At the moment I have in mind two institutions that are rarely in the news but deserve to be featured in American discussions of prospects for a better economic and civic future.

One is, of course, America’s network of libraries, as Deb Fallows has discussed over the years. She wrote about them in the print magazine, in our book Our Towns, and in recent posts like this from Brownsville, Texas, and this from New York.

The other is the constellation of 1,000-plus public community colleges across the country. Three years ago in the magazine I made the case that a reliable sign of civic progress was whether a city took its community college seriously:

Not every city can have a research university. Any ambitious one can have a community college.

Just about every world-historical trend is pushing the United States (and other countries) toward a less equal, more polarized existence: labor-replacing technology, globalized trade, self-segregated residential-housing patterns, the American practice of unequal district-based funding for public schools.

Community colleges are the main exception, potentially offering a connection to high-wage technical jobs for people who might otherwise be left with no job or one at minimum wage …

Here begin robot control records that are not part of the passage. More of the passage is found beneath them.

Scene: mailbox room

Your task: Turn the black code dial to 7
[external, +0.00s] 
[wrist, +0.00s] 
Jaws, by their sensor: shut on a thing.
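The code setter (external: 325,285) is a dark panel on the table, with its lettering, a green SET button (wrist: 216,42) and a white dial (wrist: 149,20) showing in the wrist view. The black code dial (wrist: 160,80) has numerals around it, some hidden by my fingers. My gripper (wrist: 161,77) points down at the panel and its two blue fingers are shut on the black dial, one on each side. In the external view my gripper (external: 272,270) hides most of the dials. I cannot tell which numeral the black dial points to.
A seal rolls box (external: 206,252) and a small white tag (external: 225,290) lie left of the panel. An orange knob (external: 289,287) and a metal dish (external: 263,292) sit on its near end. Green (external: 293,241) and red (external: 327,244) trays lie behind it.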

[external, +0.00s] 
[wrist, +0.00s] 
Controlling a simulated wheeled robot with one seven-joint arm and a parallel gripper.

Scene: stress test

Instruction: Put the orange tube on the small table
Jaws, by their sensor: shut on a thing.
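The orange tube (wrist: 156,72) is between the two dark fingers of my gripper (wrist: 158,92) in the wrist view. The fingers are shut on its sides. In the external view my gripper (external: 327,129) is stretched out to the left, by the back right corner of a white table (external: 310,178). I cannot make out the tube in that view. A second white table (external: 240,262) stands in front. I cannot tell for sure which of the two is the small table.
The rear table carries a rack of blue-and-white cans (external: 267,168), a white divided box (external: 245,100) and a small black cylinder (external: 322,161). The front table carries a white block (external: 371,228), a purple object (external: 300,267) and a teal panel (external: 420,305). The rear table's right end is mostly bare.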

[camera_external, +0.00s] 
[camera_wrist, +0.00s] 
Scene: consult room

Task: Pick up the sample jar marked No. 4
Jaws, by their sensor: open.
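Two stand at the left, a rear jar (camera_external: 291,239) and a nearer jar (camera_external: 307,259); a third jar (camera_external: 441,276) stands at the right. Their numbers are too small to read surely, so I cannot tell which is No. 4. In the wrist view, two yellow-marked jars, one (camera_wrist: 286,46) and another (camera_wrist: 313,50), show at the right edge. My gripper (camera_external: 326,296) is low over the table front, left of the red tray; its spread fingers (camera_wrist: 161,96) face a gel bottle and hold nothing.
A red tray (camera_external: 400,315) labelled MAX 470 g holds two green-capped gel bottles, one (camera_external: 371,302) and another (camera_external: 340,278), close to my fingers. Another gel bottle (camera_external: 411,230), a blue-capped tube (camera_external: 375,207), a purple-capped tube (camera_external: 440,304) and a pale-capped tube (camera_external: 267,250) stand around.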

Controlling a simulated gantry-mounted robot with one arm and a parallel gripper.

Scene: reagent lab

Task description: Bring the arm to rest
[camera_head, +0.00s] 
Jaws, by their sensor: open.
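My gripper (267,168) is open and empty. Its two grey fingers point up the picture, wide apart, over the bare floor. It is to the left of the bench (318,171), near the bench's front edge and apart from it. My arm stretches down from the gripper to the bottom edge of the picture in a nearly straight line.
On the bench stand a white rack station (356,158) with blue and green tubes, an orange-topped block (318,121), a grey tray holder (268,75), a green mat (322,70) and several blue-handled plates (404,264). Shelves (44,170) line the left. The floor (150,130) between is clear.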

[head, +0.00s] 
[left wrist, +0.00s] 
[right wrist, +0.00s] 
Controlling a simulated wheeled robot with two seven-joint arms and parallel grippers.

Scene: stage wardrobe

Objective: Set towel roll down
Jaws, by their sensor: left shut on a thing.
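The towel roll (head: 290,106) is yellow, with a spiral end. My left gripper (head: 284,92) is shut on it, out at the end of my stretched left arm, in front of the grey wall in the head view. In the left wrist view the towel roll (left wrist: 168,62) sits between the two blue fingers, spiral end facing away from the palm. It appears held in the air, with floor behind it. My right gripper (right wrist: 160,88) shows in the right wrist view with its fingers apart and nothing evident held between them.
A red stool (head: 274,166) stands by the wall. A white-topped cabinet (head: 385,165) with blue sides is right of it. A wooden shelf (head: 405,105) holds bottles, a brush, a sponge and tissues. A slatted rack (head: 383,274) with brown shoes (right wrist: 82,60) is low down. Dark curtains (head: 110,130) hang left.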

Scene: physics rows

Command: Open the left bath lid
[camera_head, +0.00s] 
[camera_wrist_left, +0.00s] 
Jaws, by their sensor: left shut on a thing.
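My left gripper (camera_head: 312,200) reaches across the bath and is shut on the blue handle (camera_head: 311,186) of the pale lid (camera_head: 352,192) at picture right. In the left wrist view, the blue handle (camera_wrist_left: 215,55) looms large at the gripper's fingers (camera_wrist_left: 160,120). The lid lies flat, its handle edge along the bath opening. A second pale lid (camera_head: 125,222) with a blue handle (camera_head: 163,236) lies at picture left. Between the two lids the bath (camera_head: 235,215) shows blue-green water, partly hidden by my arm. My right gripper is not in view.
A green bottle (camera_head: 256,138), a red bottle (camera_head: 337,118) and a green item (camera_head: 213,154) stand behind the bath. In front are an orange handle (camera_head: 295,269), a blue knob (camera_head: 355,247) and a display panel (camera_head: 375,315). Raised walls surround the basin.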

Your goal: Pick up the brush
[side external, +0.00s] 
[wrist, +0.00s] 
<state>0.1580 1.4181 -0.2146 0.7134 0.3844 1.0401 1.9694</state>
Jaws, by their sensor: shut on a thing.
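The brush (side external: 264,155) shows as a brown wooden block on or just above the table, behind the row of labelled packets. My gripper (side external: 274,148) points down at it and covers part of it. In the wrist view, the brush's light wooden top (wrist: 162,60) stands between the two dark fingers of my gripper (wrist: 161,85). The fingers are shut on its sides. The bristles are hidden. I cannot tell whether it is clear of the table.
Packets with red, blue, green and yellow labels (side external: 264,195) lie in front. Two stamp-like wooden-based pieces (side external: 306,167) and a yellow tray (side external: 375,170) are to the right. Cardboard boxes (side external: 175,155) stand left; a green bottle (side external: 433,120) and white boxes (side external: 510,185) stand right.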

In travels since then, Deb and I’ve seen more examples of community colleges acting as anchors for a city or region—for instance, with the “Communiversity” that has made such a difference in eastern Mississippi, or the innovative Institute for Advanced Learning and Research in Danville, Virginia. (This IALR in Danville is neither a normal research university nor a community college but approximates some functions of each, and works with nearby two- and four-year institutions.) And I’d argue that while every branch of American education is always “important,” from preschool and K–12 to the most intense research universities, community colleges really are the crucial institutions of this economic and political moment. That is because:

  1. They’re local- or state-based, and thus far freer to experiment, adapt, and innovate than most federally run institutions are at this moment of paralyzed national politics.
  2. They’re more and more the institutions that feel responsible for matching people who need opportunities with the fastest-growing opportunities of this era. (For instance, in much of the country there have been more openings than candidates for relatively high-wage “skilled trade” jobs: from welding and construction, to engine and robotics maintenance, to many aspects of the ever-expanding health-care industry. Many community colleges emphasize preparing graduates for jobs that are in demand right now, with skills that will also apply for whatever jobs emerge a decade from now.)
  3. Because they’re often dispersed across a state, with branches in smaller cities and rural areas, many of them have taken a lead in devising regionwide and rurally focused development plans. Most everyone knows that America outside the big cities faces its own set of challenges, from attracting new residents to creating new economic strongholds to dealing with physical and mental-health problems. The people working hardest toward solutions, at least among those I’ve met, are disproportionately at community colleges.
The new campus of the “Communiversity” of East Mississippi Community College, in Columbus, Mississippi (James Fallows / The Atlantic)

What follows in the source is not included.